Cat Pawsitive is a program started by Jackson Galaxy, of “My Cat From Hell,” with the goal of training cats to perform tricks. The logic goes that a cat is more likely to be adopted if it can perform tricks like giving its potential owner a high-five. Multiple animal shelters have joined into the program. The program’s premise is simple, cats that can perform tricks on command are more likely to listen to, and bond with, their owners. Learning tricks is also a means of easing the stress that tends to flourish in cats within a shelter environment.
Cats that go through the shelter system can lose their sense of self and their confidence, potentially even withdrawing from others and becoming listless. A training regimen is a great way to keep cats confident, willing to greet others and even raise the likelihood that a potential owner makes a connection. With the impending event of National High Five Day, Galaxy is hosting a contest for shelters and cat owners. Participants need only record their cats doing a high five and apply the proper tags and hashtags.

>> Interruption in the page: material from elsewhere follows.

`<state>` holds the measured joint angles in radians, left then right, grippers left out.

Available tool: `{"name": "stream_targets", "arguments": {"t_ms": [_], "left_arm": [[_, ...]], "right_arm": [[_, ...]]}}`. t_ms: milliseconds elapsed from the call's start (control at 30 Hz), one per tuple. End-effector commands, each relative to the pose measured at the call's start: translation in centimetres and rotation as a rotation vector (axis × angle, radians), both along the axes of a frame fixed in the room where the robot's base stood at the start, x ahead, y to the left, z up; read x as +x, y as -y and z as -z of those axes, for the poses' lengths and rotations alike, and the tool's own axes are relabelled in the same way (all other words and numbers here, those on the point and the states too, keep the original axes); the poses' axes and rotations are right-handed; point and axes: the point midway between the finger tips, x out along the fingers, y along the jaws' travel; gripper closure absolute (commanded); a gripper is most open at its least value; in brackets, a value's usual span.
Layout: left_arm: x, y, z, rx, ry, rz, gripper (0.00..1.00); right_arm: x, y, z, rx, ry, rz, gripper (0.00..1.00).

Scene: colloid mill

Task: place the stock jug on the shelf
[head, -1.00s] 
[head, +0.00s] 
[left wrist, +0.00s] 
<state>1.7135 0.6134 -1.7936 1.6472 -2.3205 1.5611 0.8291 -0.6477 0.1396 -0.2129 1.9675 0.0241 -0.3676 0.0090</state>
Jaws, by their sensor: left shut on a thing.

Stephen Holdeman, manager of feline behavior and training for the KC Pet Project shelter, explains that training a cat to perform a trick is easier than some might think. All a trainer needs is a certain level of patience, a sense of timing and proper motivation. Holdeman went as far as to describe his preferred approach:
• Learn the cat’s favored foods.
• Use that food as a reward for performing the trick.
• Confirm that the cat performed properly by using a clicking device.
Holdeman gets his cats primed for training by getting them to associate the appearance of food with the clicker’s sound. Once the cat understands the relationship between the clicker and food, the trainer can reinforce a successful exercises. After several training cycles, the cat “gets it” and can perform the trick on command.